▶ [Exercise task]
Restrict the output to the lines below starting at the one that contains "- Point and" and ending at the one that contains "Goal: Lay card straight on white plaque", and restate them word for word, both ends included.

--- Start ---

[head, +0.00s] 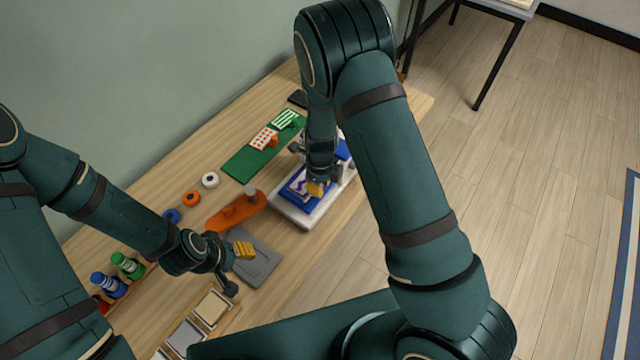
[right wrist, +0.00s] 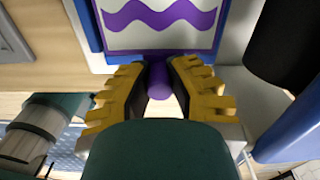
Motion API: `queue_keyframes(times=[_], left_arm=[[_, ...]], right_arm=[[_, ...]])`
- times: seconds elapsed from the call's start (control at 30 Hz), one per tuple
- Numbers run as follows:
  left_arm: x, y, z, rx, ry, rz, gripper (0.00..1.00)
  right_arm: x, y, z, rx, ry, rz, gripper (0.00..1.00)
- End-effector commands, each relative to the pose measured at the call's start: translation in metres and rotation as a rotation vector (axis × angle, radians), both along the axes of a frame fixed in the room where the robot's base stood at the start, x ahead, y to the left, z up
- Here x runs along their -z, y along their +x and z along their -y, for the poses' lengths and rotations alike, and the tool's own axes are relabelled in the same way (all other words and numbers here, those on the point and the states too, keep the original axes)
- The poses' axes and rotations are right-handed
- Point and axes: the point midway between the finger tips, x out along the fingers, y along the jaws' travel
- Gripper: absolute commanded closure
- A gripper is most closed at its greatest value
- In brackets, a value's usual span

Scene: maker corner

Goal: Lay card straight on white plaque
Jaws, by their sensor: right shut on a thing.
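The card is a light panel with a purple wavy line and purple edge; it shows in the head view (head: 298,186) and the right wrist view (right wrist: 160,22). My right gripper (head: 318,188) is over it, shut on the purple knob (right wrist: 159,80) at the card's near edge. The white plaque (head: 306,218) is under the card and gripper, with blue showing around the card. I cannot tell whether the card touches it. My left gripper (head: 243,250) hovers by a grey plate; its finger gap is unclear.
An orange tool-like piece (head: 236,212) and the grey plate (head: 256,262) lie left of the plaque. A green mat (head: 245,163) lies behind. Small trays (head: 212,306) line the front.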

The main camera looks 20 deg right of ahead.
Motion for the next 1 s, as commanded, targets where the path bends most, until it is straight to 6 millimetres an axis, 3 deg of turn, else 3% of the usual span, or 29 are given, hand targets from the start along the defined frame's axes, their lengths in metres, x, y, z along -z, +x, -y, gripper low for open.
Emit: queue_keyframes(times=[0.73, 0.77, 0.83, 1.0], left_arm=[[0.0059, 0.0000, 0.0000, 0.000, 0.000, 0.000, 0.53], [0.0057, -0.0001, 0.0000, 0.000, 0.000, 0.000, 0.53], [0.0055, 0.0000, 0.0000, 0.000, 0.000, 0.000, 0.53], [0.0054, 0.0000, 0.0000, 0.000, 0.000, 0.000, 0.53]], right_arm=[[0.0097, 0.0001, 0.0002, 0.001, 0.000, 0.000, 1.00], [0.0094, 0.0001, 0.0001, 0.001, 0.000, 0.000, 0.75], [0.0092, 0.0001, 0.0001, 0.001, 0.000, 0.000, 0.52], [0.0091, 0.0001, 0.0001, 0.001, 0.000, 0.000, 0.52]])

--- End ---

▶ [Task solution]
- Point and axes: the point midway between the finger tips, x out along the fingers, y along the jaws' travel
- Gripper: absolute commanded closure
- A gripper is most closed at its greatest value
- In brackets, a value's usual span

Scene: maker corner

Goal: Lay card straight on white plaque

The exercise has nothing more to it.